Rep. Eslick selected as ranking Republican on House Human Services, Youth and Early Learning Committee

When the Washington State Legislature convenes in January, State Rep. Carolyn Eslick, R-Sultan, will serve as the new ranking Republican on the House Human Services, Youth, and Early Learning Committee, formerly known as the House Children, Youth and Families Committee.  

Washington House Republicans on Friday announced their ranking member and House committee assignments for the upcoming 2023 legislative session.

The House Human Services, Youth, and Early Learning Committee considers a broad array of issues and services affecting children and families, including early learning, child care, economic assistance programs, developmental disabilities, child and youth development, child welfare services, children’s mental health, at risk and homeless youth, and juvenile justice.

Eslick has been a member of the committee since 2017.  

“I am excited for the opportunity to serve as the lead Republican on a committee that deals directly with helping our working families, improving early education, expanding child care access, and addressing mental health needs – all issues close to my heart,” said Eslick.

Earlier this year, Eslick was the prime sponsor of a new law that provides state government with additional resources to connect families, providers, and educators with up-to-date information about behavioral health services for young people.

In addition to her new role as a ranking member, Eslick will continue serving on the House Capital Budget Committee.

During the 2022 legislative session, Eslick helped secure more than $7.4 million for the 39th Legislative District, including $1.7 million for the Darrington Wood Innovation Center and $550,000 for improvements and upgrades to wastewater lift stations in Concrete.

“Investing in our infrastructure, particularly in rural Washington, is a key ingredient to helping our local communities thrive and their economies grow,” said Eslick. “We should ensure that Washington taxpayers receive the benefit of good schools; safe, reliable roads and bridges; and access the latest broadband services.”

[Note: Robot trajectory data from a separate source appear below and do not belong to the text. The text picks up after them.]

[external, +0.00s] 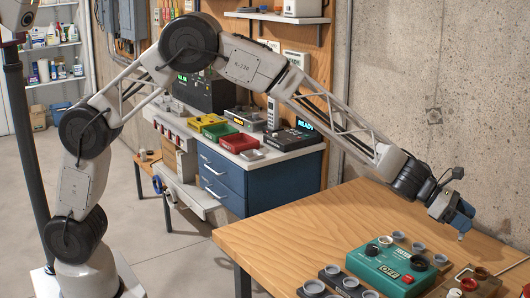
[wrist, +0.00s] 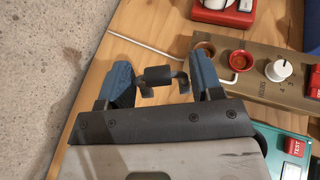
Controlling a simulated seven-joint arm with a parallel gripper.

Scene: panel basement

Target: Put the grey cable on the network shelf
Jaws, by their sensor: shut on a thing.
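My gripper (external: 458,214) is above the right end of the wooden table. In the wrist view its two blue fingers (wrist: 163,85) stand apart, with a short dark grey piece (wrist: 157,74) with curved tabs between them. I cannot tell from its shape whether this is the grey cable. A thin pale line (wrist: 145,45) runs past the fingers toward a brown panel; I cannot tell whether it is a cable or a rod. A wall shelf (external: 262,16) with a white device is at the back; whether it is the network shelf is unclear.
The wooden table (external: 290,235) carries a teal box (external: 390,268) with knobs and a red button, and a brown panel (wrist: 250,62) with red and white knobs. Its left part is bare. A blue-drawer bench (external: 225,180) with trays and devices stands behind, against the concrete wall.

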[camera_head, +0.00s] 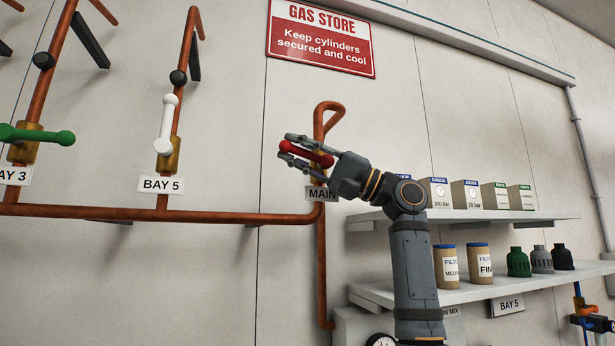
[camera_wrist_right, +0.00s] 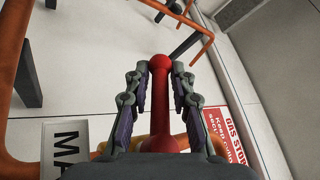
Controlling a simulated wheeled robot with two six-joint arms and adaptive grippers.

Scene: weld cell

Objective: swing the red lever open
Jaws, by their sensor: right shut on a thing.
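The red lever (camera_head: 311,154) sits on the copper pipe above the MAIN label (camera_head: 321,194), near the middle of the head view. It lies across the pipe, sloping slightly down to the right. My right gripper (camera_head: 290,146) is shut on the lever, one finger above it and one below. In the right wrist view the lever (camera_wrist_right: 162,100) runs between the two fingers (camera_wrist_right: 171,85), with its round end showing past the fingertips. The valve body behind it is mostly hidden by my gripper. My left gripper is not in view.
Shelves with boxes (camera_head: 466,194), tins (camera_head: 449,265) and caps (camera_head: 518,262) are at right. A red GAS STORE sign (camera_head: 320,38) hangs above.

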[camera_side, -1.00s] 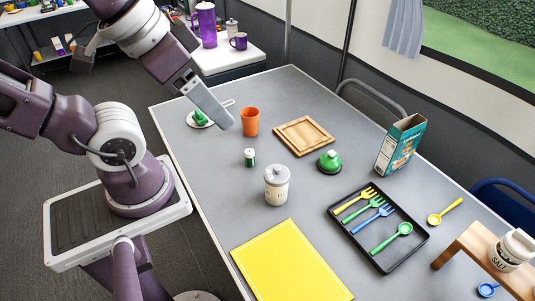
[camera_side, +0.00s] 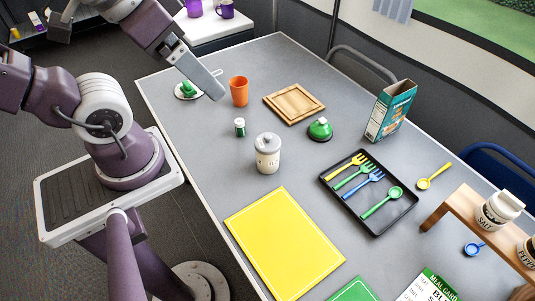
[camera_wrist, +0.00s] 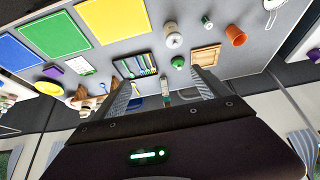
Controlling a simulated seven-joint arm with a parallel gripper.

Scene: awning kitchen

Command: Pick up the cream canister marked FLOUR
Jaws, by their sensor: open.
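A cream canister (camera_side: 267,157) with a grey lid stands upright on the grey table, behind the yellow mat. Its dark lettering is only partly turned to the side camera, so I cannot read the word. It also shows in the wrist view (camera_wrist: 173,40), near the top middle. My gripper (camera_side: 214,92) is above the table's far left part, left of the orange cup and well apart from the canister. In the wrist view my gripper (camera_wrist: 164,88) has its two fingers spread with nothing held between them.
Near the canister are a small green-capped shaker (camera_side: 240,128), a green-topped round object (camera_side: 320,129) and a black tray (camera_side: 353,218) of utensils. An orange cup (camera_side: 239,91), wooden board (camera_side: 294,103) and carton (camera_side: 391,111) stand farther back. A SALT canister (camera_side: 497,210) sits on a wooden riser.

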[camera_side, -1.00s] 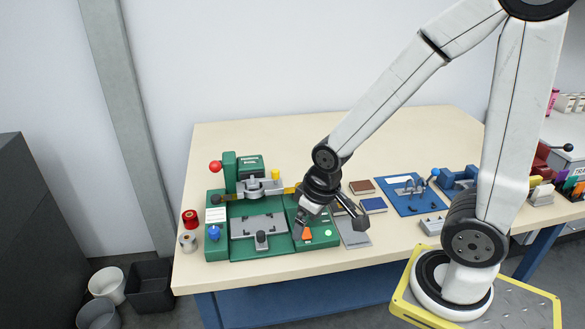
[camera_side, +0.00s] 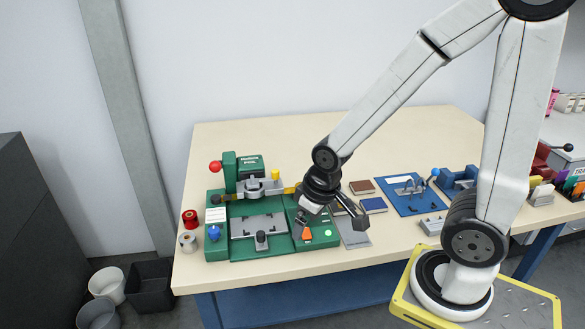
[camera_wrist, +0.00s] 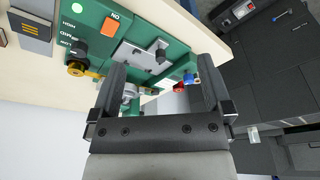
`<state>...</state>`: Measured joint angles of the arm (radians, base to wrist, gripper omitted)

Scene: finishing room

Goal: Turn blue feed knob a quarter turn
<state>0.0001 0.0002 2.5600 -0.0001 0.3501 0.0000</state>
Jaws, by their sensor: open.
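The blue feed knob (camera_side: 214,232) stands at the left front corner of the green machine (camera_side: 262,250) in the side view. A small blue part that looks like it (camera_wrist: 188,78) shows between the fingers in the wrist view, nearer the right one. My gripper (camera_side: 301,220) is over the right part of the machine, beside the orange switch (camera_side: 307,234), well to the right of the knob. In the wrist view my gripper (camera_wrist: 162,66) has its two fingers wide apart with nothing between them.
A red lever ball (camera_side: 215,167) rises at the machine's back left. A red spool (camera_side: 190,217) and a pale spool (camera_side: 188,241) stand left of the machine. A blue fixture plate (camera_side: 408,201) lies to the right.

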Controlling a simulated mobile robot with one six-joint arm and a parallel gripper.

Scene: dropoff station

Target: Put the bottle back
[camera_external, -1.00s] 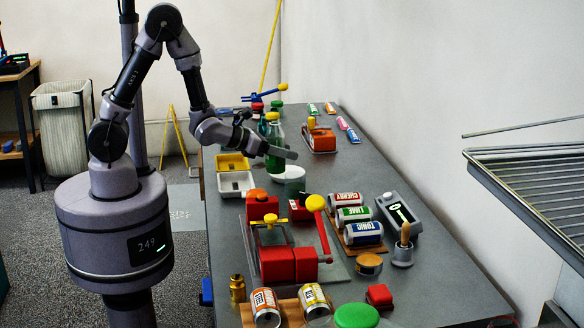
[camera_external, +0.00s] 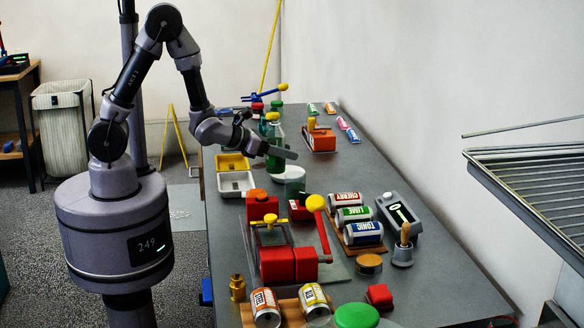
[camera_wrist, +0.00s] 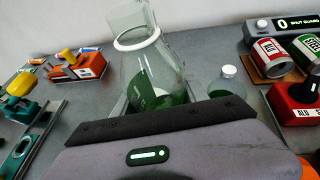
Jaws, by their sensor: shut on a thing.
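The bottle (camera_external: 277,138), green-tinted and see-through, stands roughly upright at my gripper in the external view. My gripper (camera_external: 280,152) is shut on it, with the jaws across its body. In the wrist view the bottle (camera_wrist: 146,68) is large and clear, with a white ring round its neck and green low down. The dark finger bar (camera_wrist: 160,122) hides its lower part there. A white round pad (camera_external: 282,174) lies close below the bottle. I cannot tell whether the bottle touches it. A short green-tinted container (camera_external: 295,183) stands just in front of the pad.
White (camera_external: 236,184) and yellow (camera_external: 232,162) bins lie left of the bottle. An orange-red device (camera_external: 320,140) stands behind right. Red clamp blocks (camera_external: 276,264) and labelled cans (camera_external: 363,233) crowd the front. The grey tabletop (camera_external: 360,170) is clear to the right.

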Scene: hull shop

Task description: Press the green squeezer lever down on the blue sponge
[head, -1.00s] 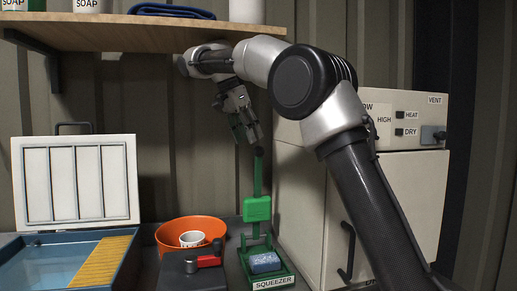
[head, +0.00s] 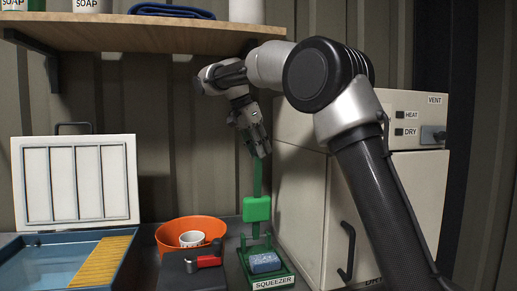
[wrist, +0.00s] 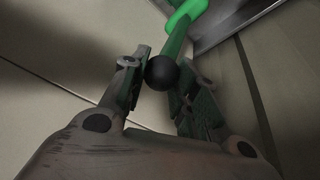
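The green squeezer (head: 257,209) stands upright on the bench, its lever (head: 257,178) raised. The lever ends in a black ball knob, which shows in the wrist view (wrist: 162,72); the head view hides it behind my fingers. The blue sponge (head: 265,263) lies on the squeezer's base, below the green press block. My gripper (head: 262,152) is at the top of the lever, pointing down. In the wrist view my fingers (wrist: 167,78) are apart, with the knob between them. I cannot tell whether they touch it.
A white cabinet (head: 307,205) stands close on the right. An orange bowl (head: 205,226) with a white cup (head: 192,239) and a dark box with a red handle (head: 207,261) are on the left. A blue open basin (head: 50,265) is further left. A wooden shelf (head: 150,35) hangs above.

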The fourth-term lawmaker will also serve as a new member on the House Education Committee, which considers issues relating to kindergarten through twelfth grade (K-12) education.

“Our education system must get back to the basics,” said Eslick. “Too many of our students are graduating without the ability to read, write, and do math at grade level – a problem that was only made worse during the school closures. Our young folks and their parents deserve better.”

The 105-day legislative session is scheduled to convene on Jan. 9.